Employers often utilize arbitration provisions in their relationship with their employees to reduce the burden, expenditure, and potential exposure involved in future litigation. If your company does not currently use an arbitration provision, now might be the time to start thinking about doing so. The United States Supreme Court recently handed down a decision lending support to companies that seek to use and enforce such provisions, essentially making it easier for employers to compel arbitration of employment-related claims.
Historical Review of Arbitration Agreements
Arbitration agreements have become more common since the enactment of the Federal Arbitration Act (“FAA”) in 1925. The FAA was penned to respond to widespread hostility to arbitration agreements and demonstrates Congress' intent to establish an emphatic national policy favoring arbitration which is binding on all State and Federal courts. Moreover, the FAA embodies a liberal policy favoring arbitration agreements—championing streamlined proceedings and expeditious results. The cornerstone of the FAA is contained in section 2, which provides, in pertinent part, that “[a] written provision in...a contract evidencing a transaction involving commerce to settle by arbitration a controversy thereafter arising out of such contract or transaction, or the refusal to perform the whole or any part thereof, or an agreement in writing to submit to arbitration an existing controversy arising out of such a contract, transaction or refusal, shall be valid, irrevocable and enforceable, save upon such grounds as exist at law or in equity for the revocation of any contract.” This text reflects the overarching principle that arbitration is a matter of contract.
There are a number of advantages to arbitration. It is perceived to be quicker, more flexible, and more cost-efficient than its judicial counterpart. Additionally, arbitration proceedings are such that the parties may agree to keep the proceedings and terms of the final resolution confidential. This is especially significant if the subject matter of the dispute might cause embarrassment or expose private information.
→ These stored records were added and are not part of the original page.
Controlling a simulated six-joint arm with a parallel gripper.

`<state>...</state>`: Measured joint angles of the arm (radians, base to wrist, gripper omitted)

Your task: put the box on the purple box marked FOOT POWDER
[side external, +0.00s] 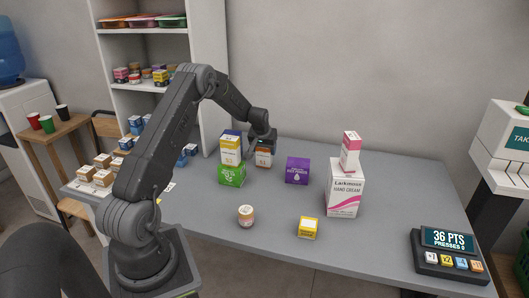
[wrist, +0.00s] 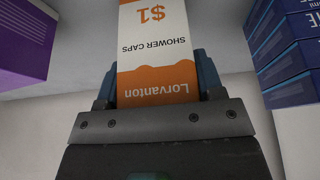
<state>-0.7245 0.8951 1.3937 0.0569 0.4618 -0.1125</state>
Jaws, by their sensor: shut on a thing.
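My gripper (side external: 264,141) is shut on a white and orange box (side external: 263,158) near the back of the counter. In the wrist view my gripper (wrist: 157,85) has one finger on each side of this box (wrist: 155,45), whose print reads "Lorvanton SHOWER CAPS" and "$1", upside down. I cannot tell whether its base touches the counter. The purple box (side external: 297,170) stands on the counter just right of the held box, with nothing on top. A purple box (wrist: 22,45) also shows at the upper left of the wrist view.
Left of my gripper, a yellow and white box (side external: 231,152) sits on a green box (side external: 232,175). A pink box (side external: 350,152) tops a hand cream box (side external: 345,190) at right. A jar (side external: 245,215) and a small yellow box (side external: 307,228) stand in front.

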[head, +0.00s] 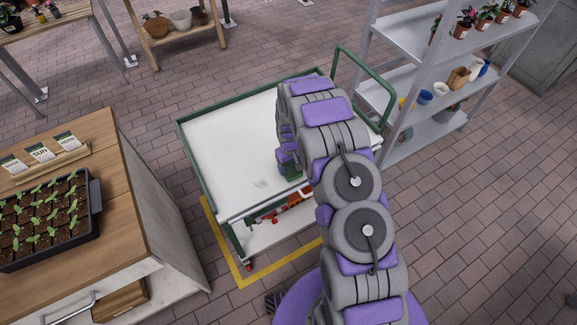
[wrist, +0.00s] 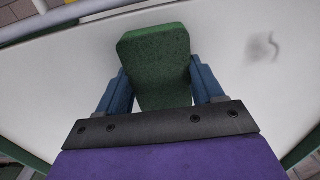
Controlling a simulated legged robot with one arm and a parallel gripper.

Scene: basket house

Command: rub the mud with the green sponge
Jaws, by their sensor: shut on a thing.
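The green sponge (wrist: 156,62) is held between the two blue fingers of my gripper (wrist: 160,85) in the wrist view. In the head view, part of the sponge (head: 291,172) shows beside my gripper (head: 287,163), over the cart's white top. The mud (head: 260,184) is a faint grey smudge on the white cart top (head: 235,130), left of the sponge. In the wrist view the mud (wrist: 262,46) is a grey smear to the right of the sponge, apart from it. I cannot tell whether the sponge touches the surface.
The cart has a green rim (head: 196,160) and a green handle (head: 365,75). Red items (head: 290,207) lie on its lower shelf. A wooden-topped cabinet (head: 125,180) with a seedling tray (head: 45,222) stands at left. A grey shelf rack (head: 430,85) stands at right. Brick floor (head: 480,210) is clear.

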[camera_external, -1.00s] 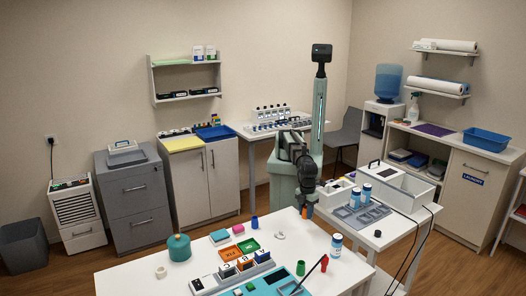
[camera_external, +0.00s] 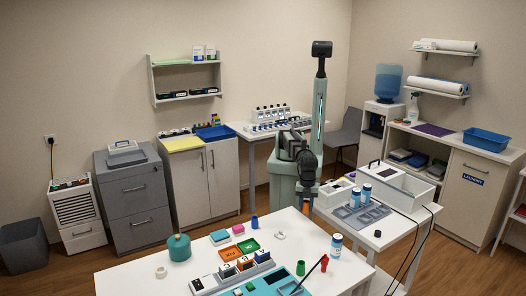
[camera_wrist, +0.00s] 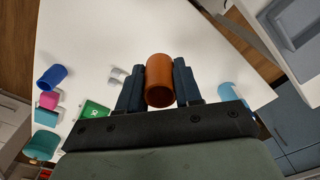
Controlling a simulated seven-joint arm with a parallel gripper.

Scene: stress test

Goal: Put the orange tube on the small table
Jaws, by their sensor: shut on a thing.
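The orange tube (camera_wrist: 159,78) is between the two dark fingers of my gripper (camera_wrist: 158,88) in the wrist view, its open end facing the camera. My gripper is shut on it, with the white work table behind it. In the external view my gripper (camera_external: 307,203) is at the far right edge of the work table (camera_external: 150,273), and the tube is mostly hidden there. A smaller white table (camera_external: 397,232) stands to the right of my gripper, bearing a grey tray (camera_external: 347,221) and several other things.
On the small table are two white-and-blue bottles (camera_external: 365,191) and a white box (camera_external: 402,184). The work table holds a blue cup (camera_external: 254,222), a green cup (camera_external: 301,268), a bottle (camera_external: 336,245), a teal pot (camera_external: 179,248) and a white ring (camera_external: 279,235). Cables (camera_external: 410,255) hang beside the small table.

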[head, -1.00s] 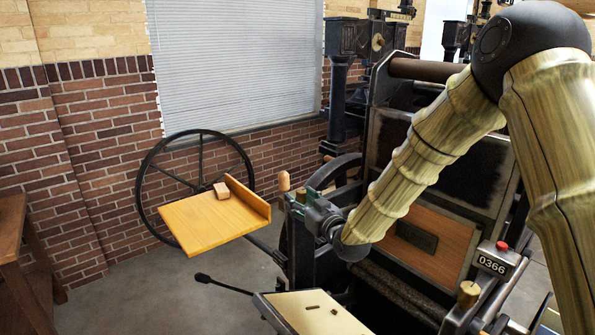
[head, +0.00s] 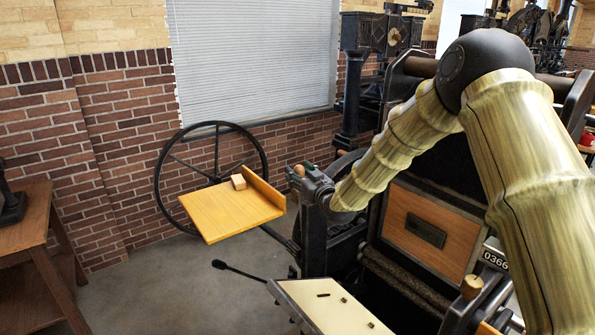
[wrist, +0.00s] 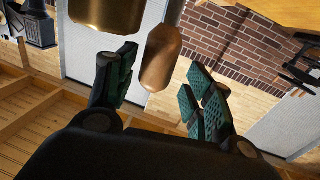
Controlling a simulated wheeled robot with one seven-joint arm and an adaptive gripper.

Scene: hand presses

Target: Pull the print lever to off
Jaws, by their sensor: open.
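A lever with a rounded wooden handle (head: 298,170) stands at the left side of the black press; it looks like the print lever. My gripper (head: 312,178) is right at this handle in the head view, and its fingers partly cover the lever below. In the wrist view, the tan-brown handle (wrist: 161,56) shows between and beyond the two green-padded fingertips of my gripper (wrist: 158,88). The fingers are spread, with gaps on both sides, and are not closed on the handle. The lever's lower part is hidden.
A yellow feed board (head: 230,212) with a small wooden block stands left of my gripper, before a spoked flywheel (head: 165,190). A black-knobbed rod (head: 219,264) juts out low. A cream board (head: 335,308) lies in front. A brassy cylinder (wrist: 107,10) is near the handle.

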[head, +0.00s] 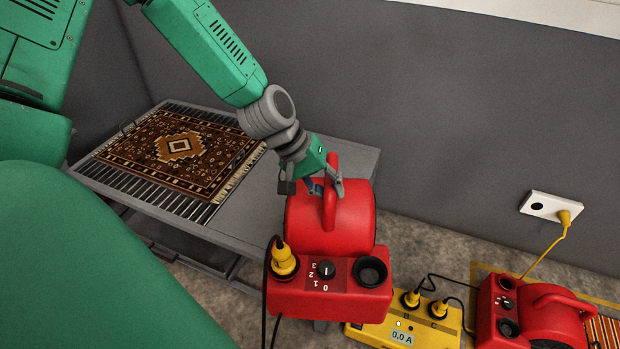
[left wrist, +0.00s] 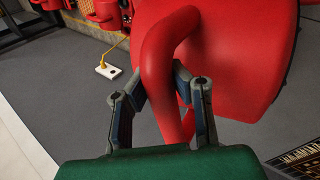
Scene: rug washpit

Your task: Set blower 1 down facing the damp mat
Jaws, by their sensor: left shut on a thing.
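A red blower (head: 345,218) stands over the right end of the grey table, its control panel with dial and yellow plug toward me. I cannot tell whether its base touches the table, or which number it bears. My left gripper (head: 325,186) is shut on its top handle (head: 330,205). In the left wrist view the fingers (left wrist: 163,80) sit on either side of the red handle (left wrist: 172,45). A brown patterned mat (head: 180,150) lies flat on the table's slatted left part; dampness cannot be seen. My right gripper is not in view.
The grey table (head: 268,187) is bare between mat and blower. A yellow power box (head: 400,335) reading 0.0 A and a second red blower (head: 540,315) stand on the floor at right. Black cords hang by the held blower. A grey wall with a socket (head: 540,205) stands behind.
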AMERICAN EXPRESS COMPANY v. ITALIAN COLORS RESTAURANT
In June of this year, the United States Supreme Court decided American Express Co. v. Italian Colors Restaurant, 133 S. Ct. 2304 (2013), in which it reiterated that arbitration is a matter of contract and that the FAA requires arbitration agreements to be “rigorously enforced” according to their terms, even for claims alleging a violation of a federal statutes, unless congressional intent proves otherwise. Likewise, the Court rejected a judge-made “effective vindication” exception to the FAA as a basis for invalidating class action waivers. The majority distinguished between arbitration provisions constituting a prospective waiver of a party's right to pursue statutory remedies (which might fall within the exception) and barriers to proving a statutory remedy (which do not). In that case, the plaintiffs filed a class action anti-trust lawsuit against American Express in the United States District Court for the Southern District of New York, claiming American Express used its monopoly power in the market for non-credit charge cards to force merchants to pay exaggerated fees. American Express sought an order compelling arbitration of the plaintiffs’ claim pursuant to a provision in the parties’ agreement which mandated that all disputes be resolved by arbitration on an individual basis. The Supreme Court ultimately granted certiorari to consider the question “[w]hether the Federal Arbitration Act permits courts ... to invalidate arbitration agreements on the ground that they do not permit class arbitration of a federal-law claim.”
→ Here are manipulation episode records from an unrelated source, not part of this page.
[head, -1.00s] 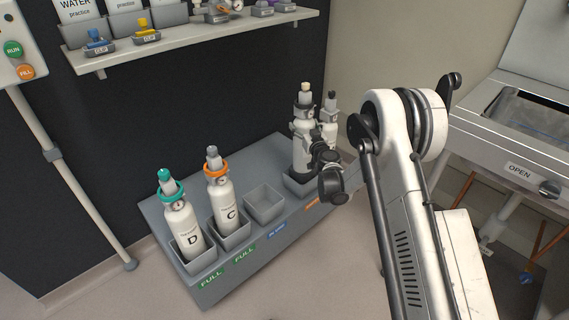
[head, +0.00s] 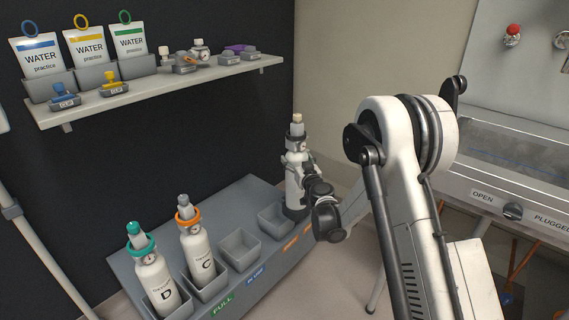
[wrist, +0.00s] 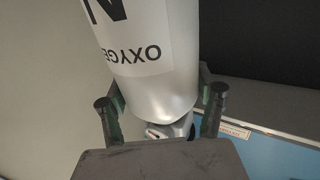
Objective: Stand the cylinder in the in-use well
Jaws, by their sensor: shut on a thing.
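A white oxygen cylinder (head: 295,180) with a cream-topped valve is at the far right end of the grey rack (head: 215,258) in the head view. My gripper (head: 308,172) is shut on a cylinder there, and my wrist partly covers it. In the wrist view, the white OXYGEN cylinder (wrist: 150,50) fills the space between the fingers (wrist: 161,112), its lettering upside down. Whether its base is clear of the rack is hard to tell. The in-use well (head: 240,250), with a blue label (head: 256,275), is empty.
Cylinders D (head: 153,280) and C (head: 197,250) stand in the wells left of the in-use well. An empty well (head: 274,220) with an orange label lies to its right. A shelf (head: 165,90) with water bags overhangs behind. A steel unit (head: 510,190) stands right.

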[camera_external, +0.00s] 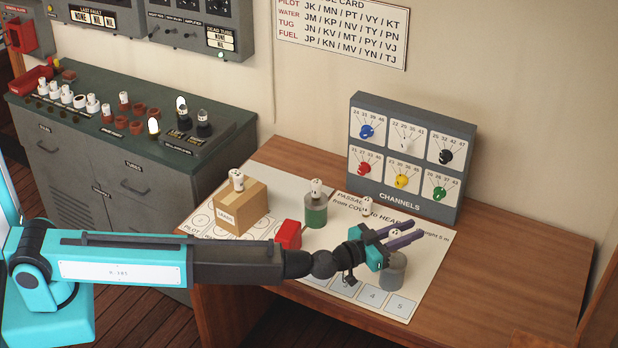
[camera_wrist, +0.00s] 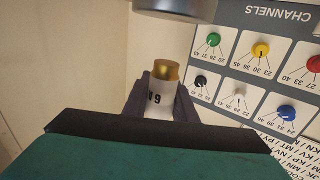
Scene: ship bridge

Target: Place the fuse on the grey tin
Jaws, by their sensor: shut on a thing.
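My gripper (camera_external: 408,238) has dark purple fingers shut on a white fuse (camera_external: 396,233). In the wrist view the fuse (camera_wrist: 157,95) shows a gold end cap and the marking "6 A", between the fingers. The grey tin (camera_external: 391,275) stands on the chart at the table's front, just below the fingers in the outside view. The fuse appears above its top; whether they touch is hard to tell. In the wrist view a grey round edge, likely the tin (camera_wrist: 178,8), shows at the top, apart from the fuse.
Other white fuses stand on a cardboard box (camera_external: 240,212) and a green tin (camera_external: 316,214); another fuse (camera_external: 367,206) is behind my gripper. A red block (camera_external: 289,234) lies near my arm. The channels panel (camera_external: 404,197) stands behind. The table's right side (camera_external: 510,260) is clear.

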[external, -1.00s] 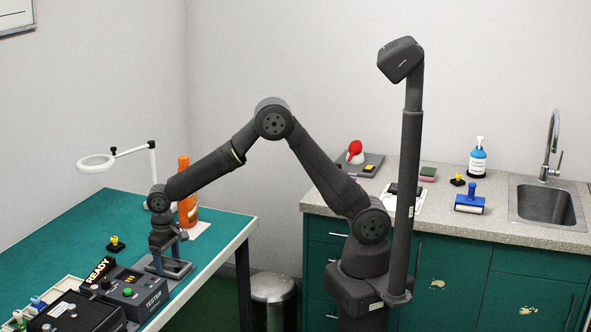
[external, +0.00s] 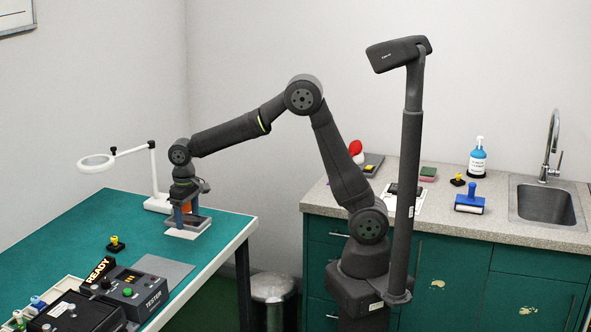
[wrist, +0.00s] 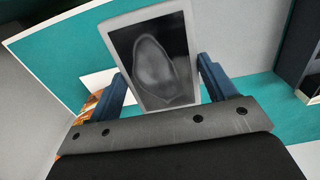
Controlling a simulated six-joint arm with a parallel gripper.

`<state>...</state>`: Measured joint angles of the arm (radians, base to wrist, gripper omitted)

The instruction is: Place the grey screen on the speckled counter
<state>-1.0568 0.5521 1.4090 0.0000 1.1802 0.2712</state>
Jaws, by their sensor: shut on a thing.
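The grey screen (wrist: 155,57) is a flat panel with a pale grey frame and a dark face bearing a blurry oval. It sits between the two blue fingers of my gripper (wrist: 168,85) in the wrist view. In the external view my gripper (external: 187,217) is shut on the screen (external: 199,222) and holds it above the far right part of the green table. The speckled counter (external: 440,211) stands at the right, beyond my base, well apart from the gripper.
An orange bottle (external: 187,207) is partly hidden behind my gripper. A magnifier lamp (external: 158,203), tester box (external: 140,288) and bare grey mat (external: 168,270) are on the table. The counter holds a blue roller (external: 470,200), soap bottle (external: 478,160), sponge (external: 428,174) and sink (external: 545,204).
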In reaching its decision, the court noted that the FAA mandates the enforcement of an agreement to arbitrate according to its terms, absent a contrary congressional command—holding that the FAA does not permit courts to invalidate a contractual waiver of class arbitration on the ground that the plaintiff's cost of individually arbitrating a federal statutory claim exceeds the potential recovery and that no contrary congressional command required rejection of the class-arbitration waiver. Moreover, although the “effective vindication doctrine” could be used to invalidate a provision in an arbitration agreement forbidding the assertion of certain statutory rights, the Court held that the plaintiffs could not use the doctrine to invalidate class-action waiver provisions by showing that they had no economic incentive to pursue their claims individually in arbitration. In other words, “the fact that it is not worth the expense involved in proving a statutory remedy does not constitute the elimination of the right to pursue that remedy.”
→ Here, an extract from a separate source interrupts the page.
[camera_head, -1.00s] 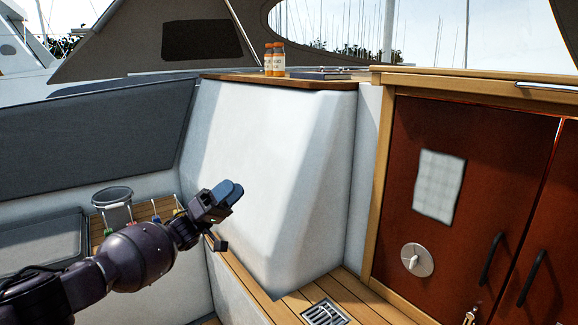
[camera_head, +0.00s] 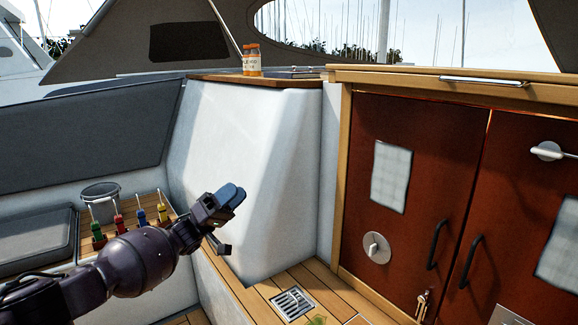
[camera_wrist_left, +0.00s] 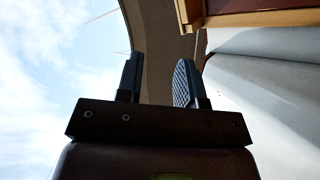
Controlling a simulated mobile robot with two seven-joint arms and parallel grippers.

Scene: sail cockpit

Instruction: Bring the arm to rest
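My left arm comes in from the lower left in the head view. Its gripper (camera_head: 230,197) is in the air in front of the white moulded cockpit wall (camera_head: 240,150), with its blue-grey fingertips pointing up and right. In the left wrist view the two fingers of the gripper (camera_wrist_left: 160,78) stand apart with nothing between them, so it is open and empty. Whether the arm touches the seat edge below cannot be seen, but the gripper looks clear of things. My right gripper is in neither view.
A bucket (camera_head: 100,203) and several coloured-handled items (camera_head: 140,217) stand on a wooden seat behind the arm. Orange bottles (camera_head: 251,62) stand on the ledge. Red cabinet doors (camera_head: 435,150) with black handles are at right. A drain (camera_head: 292,303) lies in the wooden floor.
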The potential impact of the American Express decision is far reaching. In recent years, collective actions involving allegations of wage violations under the Fair Labor Standards Act have risen in popularity due primarily to the relative ease of obtaining conditional class certification in some jurisdictions, and the potential recovery of large awards. The ruling demonstrates the Supreme Court's continued willingness to enforce arbitration agreements, thereby providing employers with additional tools to fight costly class action litigation.